Aim of the exercise: Each entry must appear again exactly as it does in the source.
----- Given data -----
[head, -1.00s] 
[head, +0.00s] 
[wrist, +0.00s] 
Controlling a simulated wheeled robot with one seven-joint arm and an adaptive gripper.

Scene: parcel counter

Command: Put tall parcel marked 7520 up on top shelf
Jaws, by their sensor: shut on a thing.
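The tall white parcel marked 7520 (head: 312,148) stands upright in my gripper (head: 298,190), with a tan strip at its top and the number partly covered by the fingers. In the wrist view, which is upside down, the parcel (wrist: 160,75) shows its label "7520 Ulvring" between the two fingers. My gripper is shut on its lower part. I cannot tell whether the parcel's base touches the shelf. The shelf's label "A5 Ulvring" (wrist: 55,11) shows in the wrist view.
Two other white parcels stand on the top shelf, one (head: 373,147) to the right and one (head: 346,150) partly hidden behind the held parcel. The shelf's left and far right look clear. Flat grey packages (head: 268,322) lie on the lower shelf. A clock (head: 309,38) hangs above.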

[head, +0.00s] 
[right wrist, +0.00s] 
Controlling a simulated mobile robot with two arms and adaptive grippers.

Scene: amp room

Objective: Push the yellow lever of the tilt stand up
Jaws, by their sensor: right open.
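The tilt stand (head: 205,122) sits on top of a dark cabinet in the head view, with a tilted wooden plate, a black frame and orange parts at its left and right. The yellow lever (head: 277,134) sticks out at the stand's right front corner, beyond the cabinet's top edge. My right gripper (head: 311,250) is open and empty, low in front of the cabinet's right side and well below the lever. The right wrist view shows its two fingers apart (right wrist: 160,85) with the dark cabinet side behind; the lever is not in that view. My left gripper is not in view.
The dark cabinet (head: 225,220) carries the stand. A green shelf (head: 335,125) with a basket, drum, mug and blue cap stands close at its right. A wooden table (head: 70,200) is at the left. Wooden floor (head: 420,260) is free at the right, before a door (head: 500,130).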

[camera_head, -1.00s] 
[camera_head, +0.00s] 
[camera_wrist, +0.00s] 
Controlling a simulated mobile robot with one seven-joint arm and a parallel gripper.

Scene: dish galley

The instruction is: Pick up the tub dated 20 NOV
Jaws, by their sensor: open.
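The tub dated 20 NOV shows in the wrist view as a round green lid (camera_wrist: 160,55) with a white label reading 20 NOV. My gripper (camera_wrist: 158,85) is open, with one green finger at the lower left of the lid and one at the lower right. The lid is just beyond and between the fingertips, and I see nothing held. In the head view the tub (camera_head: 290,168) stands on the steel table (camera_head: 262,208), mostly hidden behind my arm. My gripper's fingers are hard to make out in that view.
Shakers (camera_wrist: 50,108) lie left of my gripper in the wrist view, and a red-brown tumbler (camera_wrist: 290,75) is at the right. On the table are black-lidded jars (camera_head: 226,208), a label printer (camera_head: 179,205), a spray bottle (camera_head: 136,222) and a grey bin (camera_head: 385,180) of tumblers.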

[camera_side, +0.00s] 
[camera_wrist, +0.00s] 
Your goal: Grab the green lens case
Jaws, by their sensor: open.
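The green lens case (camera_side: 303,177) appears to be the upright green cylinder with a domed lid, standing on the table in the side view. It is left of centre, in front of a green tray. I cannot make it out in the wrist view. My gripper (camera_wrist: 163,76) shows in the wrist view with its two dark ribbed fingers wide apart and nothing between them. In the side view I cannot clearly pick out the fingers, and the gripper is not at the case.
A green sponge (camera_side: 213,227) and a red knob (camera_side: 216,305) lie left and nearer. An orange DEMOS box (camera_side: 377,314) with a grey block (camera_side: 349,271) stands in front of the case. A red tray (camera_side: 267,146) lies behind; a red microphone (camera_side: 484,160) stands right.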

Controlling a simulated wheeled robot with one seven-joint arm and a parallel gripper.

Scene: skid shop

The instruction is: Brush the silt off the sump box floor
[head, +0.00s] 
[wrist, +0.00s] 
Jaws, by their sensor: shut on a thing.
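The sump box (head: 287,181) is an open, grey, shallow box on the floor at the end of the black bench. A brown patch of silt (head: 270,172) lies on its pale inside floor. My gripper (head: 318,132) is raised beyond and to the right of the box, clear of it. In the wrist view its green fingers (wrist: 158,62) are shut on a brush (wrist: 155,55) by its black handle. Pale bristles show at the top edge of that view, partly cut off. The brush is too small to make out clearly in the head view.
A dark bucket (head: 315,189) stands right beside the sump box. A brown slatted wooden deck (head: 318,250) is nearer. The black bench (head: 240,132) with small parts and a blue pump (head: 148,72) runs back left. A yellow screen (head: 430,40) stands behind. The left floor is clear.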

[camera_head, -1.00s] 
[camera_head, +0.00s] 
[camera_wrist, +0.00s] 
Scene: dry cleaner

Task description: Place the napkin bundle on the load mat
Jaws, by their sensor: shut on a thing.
-----
Answer below:
[head, -1.00s] 
[head, +0.00s] 
[wrist, +0.00s] 
Controlling a simulated wheeled robot with one seven-joint arm and an adaptive gripper.

Scene: parcel counter

Command: Put tall parcel marked 7520 up on top shelf
Jaws, by their sensor: shut on a thing.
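The tall white parcel marked 7520 (head: 312,148) stands upright in my gripper (head: 298,190), with a tan strip at its top and the number partly covered by the fingers. In the wrist view, which is upside down, the parcel (wrist: 160,75) shows its label "7520 Ulvring" between the two fingers. My gripper is shut on its lower part. I cannot tell whether the parcel's base touches the shelf. The shelf's label "A5 Ulvring" (wrist: 55,11) shows in the wrist view.
Two other white parcels stand on the top shelf, one (head: 373,147) to the right and one (head: 346,150) partly hidden behind the held parcel. The shelf's left and far right look clear. Flat grey packages (head: 268,322) lie on the lower shelf. A clock (head: 309,38) hangs above.

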[head, +0.00s] 
[right wrist, +0.00s] 
Controlling a simulated mobile robot with two arms and adaptive grippers.

Scene: amp room

Objective: Push the yellow lever of the tilt stand up
Jaws, by their sensor: right open.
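The tilt stand (head: 205,122) sits on top of a dark cabinet in the head view, with a tilted wooden plate, a black frame and orange parts at its left and right. The yellow lever (head: 277,134) sticks out at the stand's right front corner, beyond the cabinet's top edge. My right gripper (head: 311,250) is open and empty, low in front of the cabinet's right side and well below the lever. The right wrist view shows its two fingers apart (right wrist: 160,85) with the dark cabinet side behind; the lever is not in that view. My left gripper is not in view.
The dark cabinet (head: 225,220) carries the stand. A green shelf (head: 335,125) with a basket, drum, mug and blue cap stands close at its right. A wooden table (head: 70,200) is at the left. Wooden floor (head: 420,260) is free at the right, before a door (head: 500,130).

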[camera_head, -1.00s] 
[camera_head, +0.00s] 
[camera_wrist, +0.00s] 
Controlling a simulated mobile robot with one seven-joint arm and a parallel gripper.

Scene: dish galley

The instruction is: Pick up the tub dated 20 NOV
Jaws, by their sensor: open.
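The tub dated 20 NOV shows in the wrist view as a round green lid (camera_wrist: 160,55) with a white label reading 20 NOV. My gripper (camera_wrist: 158,85) is open, with one green finger at the lower left of the lid and one at the lower right. The lid is just beyond and between the fingertips, and I see nothing held. In the head view the tub (camera_head: 290,168) stands on the steel table (camera_head: 262,208), mostly hidden behind my arm. My gripper's fingers are hard to make out in that view.
Shakers (camera_wrist: 50,108) lie left of my gripper in the wrist view, and a red-brown tumbler (camera_wrist: 290,75) is at the right. On the table are black-lidded jars (camera_head: 226,208), a label printer (camera_head: 179,205), a spray bottle (camera_head: 136,222) and a grey bin (camera_head: 385,180) of tumblers.

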[camera_side, +0.00s] 
[camera_wrist, +0.00s] 
Your goal: Grab the green lens case
Jaws, by their sensor: open.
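The green lens case (camera_side: 303,177) appears to be the upright green cylinder with a domed lid, standing on the table in the side view. It is left of centre, in front of a green tray. I cannot make it out in the wrist view. My gripper (camera_wrist: 163,76) shows in the wrist view with its two dark ribbed fingers wide apart and nothing between them. In the side view I cannot clearly pick out the fingers, and the gripper is not at the case.
A green sponge (camera_side: 213,227) and a red knob (camera_side: 216,305) lie left and nearer. An orange DEMOS box (camera_side: 377,314) with a grey block (camera_side: 349,271) stands in front of the case. A red tray (camera_side: 267,146) lies behind; a red microphone (camera_side: 484,160) stands right.

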Controlling a simulated wheeled robot with one seven-joint arm and a parallel gripper.

Scene: skid shop

The instruction is: Brush the silt off the sump box floor
[head, +0.00s] 
[wrist, +0.00s] 
Jaws, by their sensor: shut on a thing.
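The sump box (head: 287,181) is an open, grey, shallow box on the floor at the end of the black bench. A brown patch of silt (head: 270,172) lies on its pale inside floor. My gripper (head: 318,132) is raised beyond and to the right of the box, clear of it. In the wrist view its green fingers (wrist: 158,62) are shut on a brush (wrist: 155,55) by its black handle. Pale bristles show at the top edge of that view, partly cut off. The brush is too small to make out clearly in the head view.
A dark bucket (head: 315,189) stands right beside the sump box. A brown slatted wooden deck (head: 318,250) is nearer. The black bench (head: 240,132) with small parts and a blue pump (head: 148,72) runs back left. A yellow screen (head: 430,40) stands behind. The left floor is clear.

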[camera_head, -1.00s] 
[camera_head, +0.00s] 
[camera_wrist, +0.00s] 
Scene: dry cleaner

Task description: Place the napkin bundle on the load mat
Jaws, by their sensor: shut on a thing.

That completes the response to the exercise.